* Entries supplied

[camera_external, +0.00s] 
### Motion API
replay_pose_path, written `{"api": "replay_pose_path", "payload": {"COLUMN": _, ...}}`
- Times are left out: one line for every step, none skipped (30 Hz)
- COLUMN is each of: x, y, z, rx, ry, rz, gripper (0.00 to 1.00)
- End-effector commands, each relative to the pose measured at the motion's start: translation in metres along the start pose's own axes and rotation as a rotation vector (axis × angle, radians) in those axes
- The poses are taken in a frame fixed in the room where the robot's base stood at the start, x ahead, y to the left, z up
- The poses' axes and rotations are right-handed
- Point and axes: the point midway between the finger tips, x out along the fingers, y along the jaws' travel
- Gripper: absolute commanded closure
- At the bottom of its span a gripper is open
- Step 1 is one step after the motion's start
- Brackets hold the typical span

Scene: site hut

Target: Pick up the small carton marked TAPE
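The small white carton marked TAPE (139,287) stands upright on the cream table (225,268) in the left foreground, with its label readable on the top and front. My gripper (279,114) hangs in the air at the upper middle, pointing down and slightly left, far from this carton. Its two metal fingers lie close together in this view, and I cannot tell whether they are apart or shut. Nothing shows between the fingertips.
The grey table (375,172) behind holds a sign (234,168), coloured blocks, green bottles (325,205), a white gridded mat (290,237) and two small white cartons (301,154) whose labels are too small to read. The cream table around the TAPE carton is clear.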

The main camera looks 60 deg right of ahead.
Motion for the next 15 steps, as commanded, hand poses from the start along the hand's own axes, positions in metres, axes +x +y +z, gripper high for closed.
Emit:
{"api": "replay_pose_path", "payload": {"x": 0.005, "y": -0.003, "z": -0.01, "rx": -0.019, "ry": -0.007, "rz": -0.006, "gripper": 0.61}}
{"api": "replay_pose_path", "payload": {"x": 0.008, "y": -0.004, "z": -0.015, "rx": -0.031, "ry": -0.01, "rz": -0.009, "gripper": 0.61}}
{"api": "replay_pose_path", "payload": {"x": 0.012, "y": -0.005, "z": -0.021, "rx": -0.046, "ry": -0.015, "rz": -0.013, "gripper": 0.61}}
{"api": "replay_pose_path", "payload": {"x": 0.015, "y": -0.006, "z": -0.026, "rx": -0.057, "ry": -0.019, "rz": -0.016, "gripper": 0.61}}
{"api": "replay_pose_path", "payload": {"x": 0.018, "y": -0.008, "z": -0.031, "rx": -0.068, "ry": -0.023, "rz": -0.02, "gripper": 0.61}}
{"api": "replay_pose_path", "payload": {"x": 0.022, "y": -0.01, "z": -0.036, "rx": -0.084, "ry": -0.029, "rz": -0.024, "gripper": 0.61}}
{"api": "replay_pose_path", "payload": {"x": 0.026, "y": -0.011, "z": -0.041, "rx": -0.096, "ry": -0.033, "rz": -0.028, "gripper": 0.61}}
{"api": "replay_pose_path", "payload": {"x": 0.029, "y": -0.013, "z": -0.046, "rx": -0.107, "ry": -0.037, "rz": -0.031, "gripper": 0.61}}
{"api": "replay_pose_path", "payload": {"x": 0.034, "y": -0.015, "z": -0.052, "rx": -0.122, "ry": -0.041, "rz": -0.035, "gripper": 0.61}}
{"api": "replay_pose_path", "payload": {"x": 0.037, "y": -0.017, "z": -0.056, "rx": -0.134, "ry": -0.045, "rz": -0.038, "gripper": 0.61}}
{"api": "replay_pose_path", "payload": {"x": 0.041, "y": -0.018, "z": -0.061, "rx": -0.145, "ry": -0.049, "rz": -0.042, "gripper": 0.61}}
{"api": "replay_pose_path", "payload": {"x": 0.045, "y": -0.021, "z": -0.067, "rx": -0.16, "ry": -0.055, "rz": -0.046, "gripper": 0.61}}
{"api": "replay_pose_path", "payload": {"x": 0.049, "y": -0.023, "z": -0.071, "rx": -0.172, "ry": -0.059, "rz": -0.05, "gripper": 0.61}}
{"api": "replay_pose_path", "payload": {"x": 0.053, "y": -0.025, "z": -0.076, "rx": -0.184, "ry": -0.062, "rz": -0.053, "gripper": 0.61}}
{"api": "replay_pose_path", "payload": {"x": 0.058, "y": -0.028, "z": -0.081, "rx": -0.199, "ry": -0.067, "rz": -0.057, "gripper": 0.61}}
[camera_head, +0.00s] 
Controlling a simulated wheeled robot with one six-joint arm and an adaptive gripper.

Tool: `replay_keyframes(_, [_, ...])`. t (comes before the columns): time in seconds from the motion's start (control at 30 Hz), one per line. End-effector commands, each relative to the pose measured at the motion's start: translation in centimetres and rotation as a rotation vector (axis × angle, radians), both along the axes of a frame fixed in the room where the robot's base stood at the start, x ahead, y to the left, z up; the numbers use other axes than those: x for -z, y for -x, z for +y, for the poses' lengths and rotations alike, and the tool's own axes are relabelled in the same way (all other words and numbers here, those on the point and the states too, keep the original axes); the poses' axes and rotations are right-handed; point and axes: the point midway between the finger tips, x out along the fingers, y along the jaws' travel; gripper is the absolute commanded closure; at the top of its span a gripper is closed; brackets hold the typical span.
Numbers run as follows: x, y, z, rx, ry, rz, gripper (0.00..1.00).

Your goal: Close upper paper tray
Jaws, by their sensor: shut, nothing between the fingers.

* What the task asks
Each line from the one bearing "- The poses'" through the one bearing "The main camera looks 60 deg right of ahead." is to be duplicated without change; all remaining lines are to be left out.

* Exercise solution
- The poses' axes and rotations are right-handed
- Point and axes: the point midway between the finger tips, x out along the fingers, y along the jaws' travel
- Gripper: absolute commanded closure
- At the bottom of its span a gripper is open
- Step 1 is one step after the motion's start
- Brackets hold the typical span

Scene: site hut

Target: Pick up the small carton marked TAPE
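The small white carton marked TAPE (139,287) stands upright on the cream table (225,268) in the left foreground, with its label readable on the top and front. My gripper (279,114) hangs in the air at the upper middle, pointing down and slightly left, far from this carton. Its two metal fingers lie close together in this view, and I cannot tell whether they are apart or shut. Nothing shows between the fingertips.
The grey table (375,172) behind holds a sign (234,168), coloured blocks, green bottles (325,205), a white gridded mat (290,237) and two small white cartons (301,154) whose labels are too small to read. The cream table around the TAPE carton is clear.

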The main camera looks 60 deg right of ahead.

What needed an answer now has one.